• _What you should do_:
Provide a single number: the count of lines containing the string "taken".

• _Materials provided_:
————————

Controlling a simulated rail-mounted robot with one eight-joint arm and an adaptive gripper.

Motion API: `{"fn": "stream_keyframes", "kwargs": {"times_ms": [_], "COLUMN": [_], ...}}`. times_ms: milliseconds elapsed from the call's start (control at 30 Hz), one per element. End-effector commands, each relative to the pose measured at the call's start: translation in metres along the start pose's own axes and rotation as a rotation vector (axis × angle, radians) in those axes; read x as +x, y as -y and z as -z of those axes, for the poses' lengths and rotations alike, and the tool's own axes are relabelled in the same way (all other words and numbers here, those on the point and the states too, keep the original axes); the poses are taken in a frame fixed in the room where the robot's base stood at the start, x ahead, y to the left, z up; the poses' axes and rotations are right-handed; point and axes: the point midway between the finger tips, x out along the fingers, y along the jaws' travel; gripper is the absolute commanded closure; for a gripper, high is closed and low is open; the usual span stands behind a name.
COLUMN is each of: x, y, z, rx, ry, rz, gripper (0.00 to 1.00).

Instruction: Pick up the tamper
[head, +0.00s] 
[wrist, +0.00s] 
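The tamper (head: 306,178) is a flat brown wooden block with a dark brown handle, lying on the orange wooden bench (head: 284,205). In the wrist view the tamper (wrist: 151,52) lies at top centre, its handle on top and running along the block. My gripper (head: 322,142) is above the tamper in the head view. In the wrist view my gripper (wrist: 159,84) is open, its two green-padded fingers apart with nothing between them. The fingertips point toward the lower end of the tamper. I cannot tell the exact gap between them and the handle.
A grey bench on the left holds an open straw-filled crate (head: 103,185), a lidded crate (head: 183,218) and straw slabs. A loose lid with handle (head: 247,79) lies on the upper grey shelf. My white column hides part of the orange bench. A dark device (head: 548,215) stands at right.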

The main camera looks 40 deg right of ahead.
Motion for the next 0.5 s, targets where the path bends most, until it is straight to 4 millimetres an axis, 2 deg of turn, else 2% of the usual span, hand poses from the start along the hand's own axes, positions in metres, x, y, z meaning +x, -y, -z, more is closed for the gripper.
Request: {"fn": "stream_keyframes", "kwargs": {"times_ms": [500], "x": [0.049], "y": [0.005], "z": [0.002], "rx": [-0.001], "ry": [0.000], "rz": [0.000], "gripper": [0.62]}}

————————

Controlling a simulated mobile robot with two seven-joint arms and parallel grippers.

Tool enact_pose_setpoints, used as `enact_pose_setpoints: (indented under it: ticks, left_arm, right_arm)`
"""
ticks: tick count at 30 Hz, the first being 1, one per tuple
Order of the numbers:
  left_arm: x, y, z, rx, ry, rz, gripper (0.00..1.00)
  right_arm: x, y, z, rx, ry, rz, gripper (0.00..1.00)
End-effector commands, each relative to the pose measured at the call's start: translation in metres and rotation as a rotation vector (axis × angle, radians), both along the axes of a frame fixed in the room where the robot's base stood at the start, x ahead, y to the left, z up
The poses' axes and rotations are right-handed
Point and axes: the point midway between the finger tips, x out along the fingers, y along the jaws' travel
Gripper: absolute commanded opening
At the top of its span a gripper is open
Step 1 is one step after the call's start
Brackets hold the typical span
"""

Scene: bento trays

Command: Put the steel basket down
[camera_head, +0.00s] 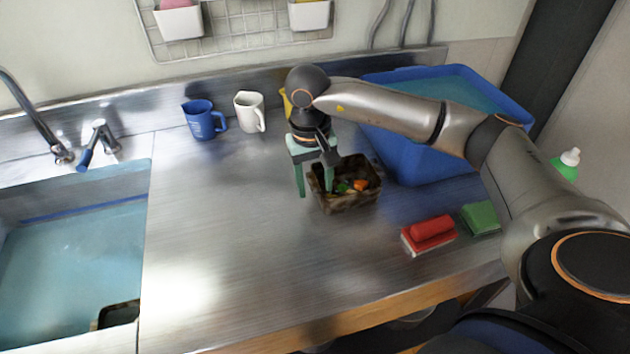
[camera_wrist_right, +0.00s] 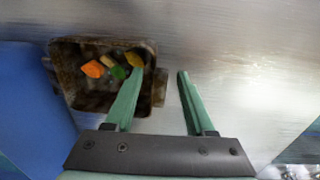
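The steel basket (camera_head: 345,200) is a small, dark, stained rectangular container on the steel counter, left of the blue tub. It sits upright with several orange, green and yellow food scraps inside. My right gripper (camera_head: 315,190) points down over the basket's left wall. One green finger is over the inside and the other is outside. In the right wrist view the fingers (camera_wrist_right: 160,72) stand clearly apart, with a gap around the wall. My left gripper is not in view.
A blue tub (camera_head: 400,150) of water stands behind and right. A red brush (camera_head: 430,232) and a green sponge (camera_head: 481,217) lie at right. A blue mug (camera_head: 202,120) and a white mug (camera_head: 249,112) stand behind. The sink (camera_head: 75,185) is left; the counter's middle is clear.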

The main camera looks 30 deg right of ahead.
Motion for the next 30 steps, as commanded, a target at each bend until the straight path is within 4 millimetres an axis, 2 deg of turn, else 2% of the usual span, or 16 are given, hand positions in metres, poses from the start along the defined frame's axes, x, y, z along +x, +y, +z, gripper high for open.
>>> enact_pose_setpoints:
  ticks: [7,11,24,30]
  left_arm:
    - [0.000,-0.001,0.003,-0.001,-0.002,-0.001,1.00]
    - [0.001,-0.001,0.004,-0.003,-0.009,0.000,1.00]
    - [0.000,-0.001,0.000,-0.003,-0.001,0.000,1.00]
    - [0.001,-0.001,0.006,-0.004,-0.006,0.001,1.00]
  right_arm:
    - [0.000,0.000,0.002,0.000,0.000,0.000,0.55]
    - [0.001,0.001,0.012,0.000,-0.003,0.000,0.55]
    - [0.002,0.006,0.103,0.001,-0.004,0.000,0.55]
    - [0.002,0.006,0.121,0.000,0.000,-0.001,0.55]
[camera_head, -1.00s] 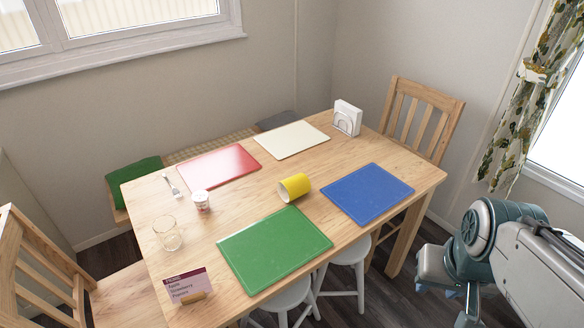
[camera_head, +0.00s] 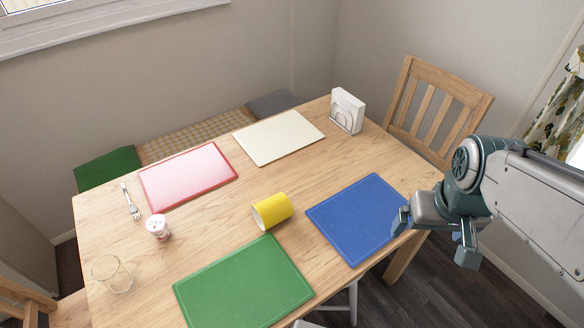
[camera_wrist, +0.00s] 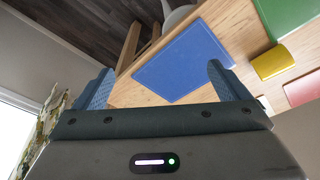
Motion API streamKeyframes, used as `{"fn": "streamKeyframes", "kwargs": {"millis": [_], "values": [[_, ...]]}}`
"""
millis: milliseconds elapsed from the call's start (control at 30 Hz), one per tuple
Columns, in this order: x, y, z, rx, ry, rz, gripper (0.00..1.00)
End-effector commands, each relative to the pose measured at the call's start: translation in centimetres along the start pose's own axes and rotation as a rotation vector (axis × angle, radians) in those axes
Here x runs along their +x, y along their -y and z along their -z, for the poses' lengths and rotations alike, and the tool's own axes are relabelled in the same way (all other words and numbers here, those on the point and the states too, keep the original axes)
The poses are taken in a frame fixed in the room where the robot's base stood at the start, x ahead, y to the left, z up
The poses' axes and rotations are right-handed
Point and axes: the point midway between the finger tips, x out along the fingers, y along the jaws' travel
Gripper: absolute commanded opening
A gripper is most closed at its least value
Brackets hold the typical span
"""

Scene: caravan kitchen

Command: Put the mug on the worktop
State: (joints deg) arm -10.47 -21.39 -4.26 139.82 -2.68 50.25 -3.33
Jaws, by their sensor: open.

————————

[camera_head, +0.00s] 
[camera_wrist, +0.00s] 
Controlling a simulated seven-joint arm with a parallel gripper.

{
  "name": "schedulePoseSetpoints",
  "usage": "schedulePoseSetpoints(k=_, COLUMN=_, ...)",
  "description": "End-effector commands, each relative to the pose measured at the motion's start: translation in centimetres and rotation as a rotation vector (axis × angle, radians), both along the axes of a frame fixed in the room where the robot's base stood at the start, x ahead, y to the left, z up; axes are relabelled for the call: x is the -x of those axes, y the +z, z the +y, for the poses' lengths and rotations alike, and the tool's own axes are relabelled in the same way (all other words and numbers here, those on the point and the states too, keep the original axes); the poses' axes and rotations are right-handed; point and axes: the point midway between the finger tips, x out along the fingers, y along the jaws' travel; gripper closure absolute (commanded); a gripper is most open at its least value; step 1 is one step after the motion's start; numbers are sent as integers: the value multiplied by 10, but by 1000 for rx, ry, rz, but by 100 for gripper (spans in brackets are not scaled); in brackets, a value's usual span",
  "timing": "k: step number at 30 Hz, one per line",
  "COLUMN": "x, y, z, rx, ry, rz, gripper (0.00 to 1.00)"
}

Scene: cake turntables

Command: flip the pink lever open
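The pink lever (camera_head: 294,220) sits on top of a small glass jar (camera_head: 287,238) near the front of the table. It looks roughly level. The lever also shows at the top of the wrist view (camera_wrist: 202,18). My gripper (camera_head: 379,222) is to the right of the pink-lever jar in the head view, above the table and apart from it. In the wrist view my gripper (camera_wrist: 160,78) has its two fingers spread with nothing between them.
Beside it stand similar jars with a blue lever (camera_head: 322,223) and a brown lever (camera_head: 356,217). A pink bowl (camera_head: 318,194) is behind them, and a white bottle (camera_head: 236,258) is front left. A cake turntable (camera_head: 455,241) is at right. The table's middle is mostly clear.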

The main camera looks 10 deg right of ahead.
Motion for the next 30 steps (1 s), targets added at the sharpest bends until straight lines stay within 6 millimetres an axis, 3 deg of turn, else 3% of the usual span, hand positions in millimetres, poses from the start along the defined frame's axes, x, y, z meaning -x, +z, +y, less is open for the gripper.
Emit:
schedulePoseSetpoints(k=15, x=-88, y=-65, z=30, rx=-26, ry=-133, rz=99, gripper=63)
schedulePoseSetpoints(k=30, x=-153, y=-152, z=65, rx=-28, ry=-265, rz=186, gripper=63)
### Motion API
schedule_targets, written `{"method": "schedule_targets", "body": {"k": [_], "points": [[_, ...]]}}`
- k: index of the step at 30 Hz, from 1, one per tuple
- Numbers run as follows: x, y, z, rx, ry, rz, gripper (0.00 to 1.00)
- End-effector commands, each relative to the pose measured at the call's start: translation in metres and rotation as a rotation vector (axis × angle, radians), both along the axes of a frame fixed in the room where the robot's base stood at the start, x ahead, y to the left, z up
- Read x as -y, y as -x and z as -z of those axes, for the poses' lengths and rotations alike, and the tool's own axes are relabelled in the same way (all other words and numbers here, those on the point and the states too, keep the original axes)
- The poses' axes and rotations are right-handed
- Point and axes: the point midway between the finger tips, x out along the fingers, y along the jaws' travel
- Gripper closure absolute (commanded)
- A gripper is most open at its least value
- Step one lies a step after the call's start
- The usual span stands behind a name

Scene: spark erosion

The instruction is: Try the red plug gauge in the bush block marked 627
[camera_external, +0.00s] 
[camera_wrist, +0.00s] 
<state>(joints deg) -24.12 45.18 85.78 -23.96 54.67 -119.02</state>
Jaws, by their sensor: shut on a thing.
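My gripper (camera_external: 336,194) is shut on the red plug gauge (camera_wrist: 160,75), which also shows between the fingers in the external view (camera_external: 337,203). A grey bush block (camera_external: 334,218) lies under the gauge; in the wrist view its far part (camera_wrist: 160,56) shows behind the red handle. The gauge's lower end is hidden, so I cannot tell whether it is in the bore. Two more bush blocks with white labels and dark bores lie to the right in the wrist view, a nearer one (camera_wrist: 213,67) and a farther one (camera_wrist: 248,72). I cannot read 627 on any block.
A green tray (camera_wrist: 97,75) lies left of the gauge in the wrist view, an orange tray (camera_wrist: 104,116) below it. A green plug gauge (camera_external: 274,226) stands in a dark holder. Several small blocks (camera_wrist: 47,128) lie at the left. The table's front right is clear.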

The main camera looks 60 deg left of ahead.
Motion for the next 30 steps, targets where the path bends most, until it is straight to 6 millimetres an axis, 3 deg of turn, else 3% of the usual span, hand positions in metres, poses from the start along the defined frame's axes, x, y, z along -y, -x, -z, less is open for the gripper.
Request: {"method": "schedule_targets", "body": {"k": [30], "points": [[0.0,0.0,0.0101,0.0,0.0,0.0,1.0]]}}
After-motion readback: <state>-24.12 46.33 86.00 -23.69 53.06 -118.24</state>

————————

• _Exercise output_:
2